BYU women's basketball: Cougars outlast Nebraska, become 3rd No. 12 seed in NCAA history to reach Sweet 16
Jae C. Hong, AP
LOS ANGELES — A 17-point lead almost proved insufficient in BYU's attempt to extend its most productive women's basketball season in school history.
After dominating the first half, the 12th-seeded Cougars survived a near collapse in the second half to defeat fourth-seeded Nebraska, 80-76, Monday night in the second round of the NCAA women's tournament at UCLA's Pauley Pavilion.
The victory enabled BYU (28-6) to make history for the second consecutive game. Saturday night, the Cougars set a single-season school record for victories by beating fifth-seeded North Carolina State in the first round.
By defeating the Cornhuskers (26-7), BYU becomes just the third No. 12 seed in NCAA history to reach the Sweet 16 of the women's tournament. The University of San Francisco was the first in 1996, followed by Kansas last year.

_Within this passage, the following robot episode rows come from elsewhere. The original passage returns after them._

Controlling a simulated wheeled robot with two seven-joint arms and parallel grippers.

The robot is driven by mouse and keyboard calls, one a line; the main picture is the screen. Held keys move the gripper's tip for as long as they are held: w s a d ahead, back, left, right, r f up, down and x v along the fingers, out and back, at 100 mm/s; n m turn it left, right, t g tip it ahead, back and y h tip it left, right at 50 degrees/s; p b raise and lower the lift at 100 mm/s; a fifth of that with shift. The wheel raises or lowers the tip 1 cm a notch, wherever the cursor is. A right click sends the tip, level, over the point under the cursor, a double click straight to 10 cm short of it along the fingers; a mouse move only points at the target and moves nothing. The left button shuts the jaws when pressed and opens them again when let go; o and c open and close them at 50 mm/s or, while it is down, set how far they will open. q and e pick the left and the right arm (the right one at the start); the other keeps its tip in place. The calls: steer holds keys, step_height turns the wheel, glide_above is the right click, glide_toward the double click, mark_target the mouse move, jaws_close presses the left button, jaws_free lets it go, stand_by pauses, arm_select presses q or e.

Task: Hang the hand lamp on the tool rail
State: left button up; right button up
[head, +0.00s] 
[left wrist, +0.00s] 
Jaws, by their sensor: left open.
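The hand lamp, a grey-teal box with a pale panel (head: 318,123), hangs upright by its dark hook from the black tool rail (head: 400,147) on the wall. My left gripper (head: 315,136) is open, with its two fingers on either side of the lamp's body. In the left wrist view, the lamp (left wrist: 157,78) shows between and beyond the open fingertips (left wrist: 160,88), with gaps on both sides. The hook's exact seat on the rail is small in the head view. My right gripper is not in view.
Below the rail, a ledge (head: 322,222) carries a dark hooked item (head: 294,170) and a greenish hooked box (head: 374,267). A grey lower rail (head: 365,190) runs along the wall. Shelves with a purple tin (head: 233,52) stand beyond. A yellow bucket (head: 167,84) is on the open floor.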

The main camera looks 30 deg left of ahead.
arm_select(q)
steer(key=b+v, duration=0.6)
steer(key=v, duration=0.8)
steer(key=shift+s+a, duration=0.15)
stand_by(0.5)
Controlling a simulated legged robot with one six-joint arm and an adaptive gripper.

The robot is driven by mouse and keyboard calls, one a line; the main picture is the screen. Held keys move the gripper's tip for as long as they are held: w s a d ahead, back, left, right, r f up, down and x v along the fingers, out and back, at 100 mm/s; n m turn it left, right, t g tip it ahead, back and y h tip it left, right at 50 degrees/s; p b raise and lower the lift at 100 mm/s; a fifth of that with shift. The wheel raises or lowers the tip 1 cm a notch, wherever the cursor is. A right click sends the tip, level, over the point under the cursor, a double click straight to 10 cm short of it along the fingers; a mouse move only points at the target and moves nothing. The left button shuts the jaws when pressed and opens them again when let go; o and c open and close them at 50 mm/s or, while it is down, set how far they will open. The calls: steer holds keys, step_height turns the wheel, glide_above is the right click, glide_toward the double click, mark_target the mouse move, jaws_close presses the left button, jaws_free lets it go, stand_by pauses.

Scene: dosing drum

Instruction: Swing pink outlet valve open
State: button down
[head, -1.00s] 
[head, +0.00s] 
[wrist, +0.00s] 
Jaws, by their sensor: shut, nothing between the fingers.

The Cougars will be making their first appearance in the Sweet 16 since 2002.
"It shows just how much hard work pays off," said BYU forward Morgan Bailey, who tied her career best with 18 points. "I know how much all of us worked this summer in the weight room, conditioning and getting up shots. It's just great to see that all this is paying off, finally."
The Cougars' next opponent either will be Connecticut — the nation's top-ranked team — or St. Joseph's. Those two teams play in the second round Tuesday.
"We're praying like crazy that St. Joe's wins," BYU coach Jeff Judkins said humorously.
Ironically, BYU's next game will be in Lincoln, Neb., at the Cornhuskers' home court: Pinnacle Bank Arena.
The Cougars appeared to secure their berth after building a 37-20 lead with 3:44 left in the first half. Bailey scored 12 points in the half, as BYU made 15 of 28 shots.
Defensively, Jennifer Hamson grabbed nine rebounds and blocked three shots in the first half, while Kim Beeston stifled Nebraska's leading scorer, Jordan Hooper, the Big Ten Player of the Year. Hooper, a two-time All American, entered the game averaging 20.4 points.
But with Beeston chasing her around the court in a man-to-man defense, Hooper missed 4 of 5 field goal attempts and scored just five points — three on free throws.
An 8-0 spurt enabled the Cornhuskers to narrow their deficit to 37-28 with 1:16 before halftime. Then in the second half, Nebraska drew within 53-52 with 10:22 to play on Hailie Sample's two free throws — courtesy of Hamson's fourth personal foul.
BYU extended its advantage to 69-57 with 6:21 to play, however, and held a 75-66 lead with 1:14 remaining when Nebraska made one final push.
Tear'a Laudermill made a lay-in, converted the ensuing free throw after getting fouled, and added a 3-point basket in a 26-second span to close the margin to 75-72 with 42.7 seconds left. Then Hamson made the offensive play of the game.
Lexi Eaton drove to the basket for a lay-in but the ball slipped out of her hands. Hamson secured it and banked in a shot while getting fouled. Hamson's free throw gave BYU a 78-72 lead with 13.6 seconds left.
"She loves to get through and score," Hamson said of Eaton, who finished with 15 points. "I was just there in case she didn't quite make it. It ended up bounding off a defender right into my hands. I do what I try to do best."
Laudermill responded with two more free throws, then stole the ball from Stephanie Rovetti and passed to Emily Cady for a lay-in that cut the margin to 78-76 with 4.4 seconds to go. But Hamson's two free throws with 2.8 seconds left ensured the victory.
"In a game with so much on the line, it's easy to get rattled when things aren't going your way," Bailey said. "But we've learned to get out of that faster. I think this team has grown up since the beginning of the season."
Hamson finished with 15 points, 14 rebounds and four blocks. Xojian Harry came off the bench to add 11 points. Laudermill led all scorers with 22 points, while Hooper finished with 20.